-- Start of Data --

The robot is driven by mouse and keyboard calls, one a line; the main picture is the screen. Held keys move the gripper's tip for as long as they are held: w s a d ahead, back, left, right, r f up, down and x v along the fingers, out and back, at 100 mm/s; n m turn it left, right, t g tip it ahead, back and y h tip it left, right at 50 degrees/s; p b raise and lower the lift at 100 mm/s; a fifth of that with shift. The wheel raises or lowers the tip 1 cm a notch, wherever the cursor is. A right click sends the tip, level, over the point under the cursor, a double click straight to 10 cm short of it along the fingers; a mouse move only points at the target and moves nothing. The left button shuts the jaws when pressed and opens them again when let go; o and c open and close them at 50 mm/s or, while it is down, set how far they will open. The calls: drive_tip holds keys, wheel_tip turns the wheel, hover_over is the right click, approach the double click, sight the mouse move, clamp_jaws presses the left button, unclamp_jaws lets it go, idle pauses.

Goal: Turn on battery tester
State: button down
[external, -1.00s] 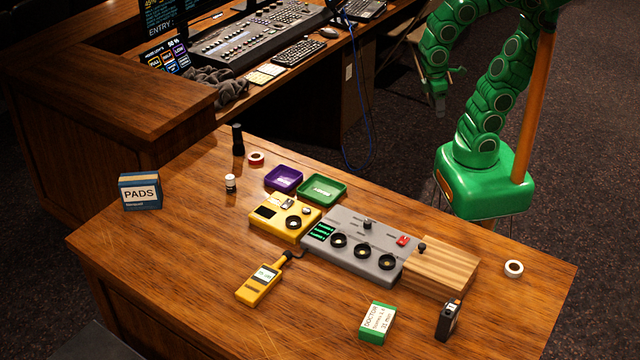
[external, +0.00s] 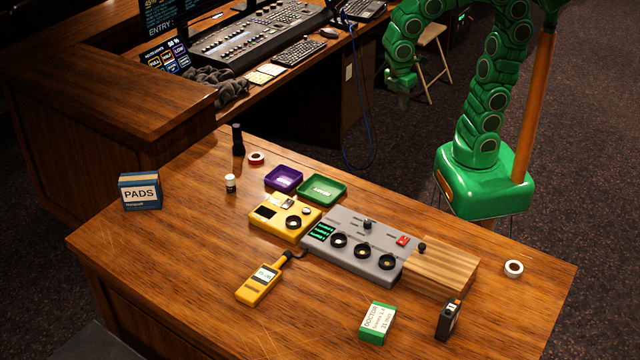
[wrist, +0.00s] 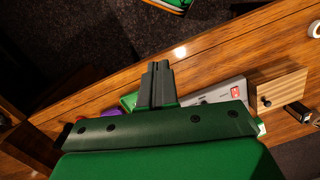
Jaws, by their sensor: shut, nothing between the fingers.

-- End of Data --

— Your task —
Retype only the lines above from the one with "[external, +0.00s]" through the last, both ends included, keeping every picture out of the copy.

— Written answer —
[external, +0.00s] 
[wrist, +0.00s] 
Jaws, by their sensor: shut, nothing between the fingers.

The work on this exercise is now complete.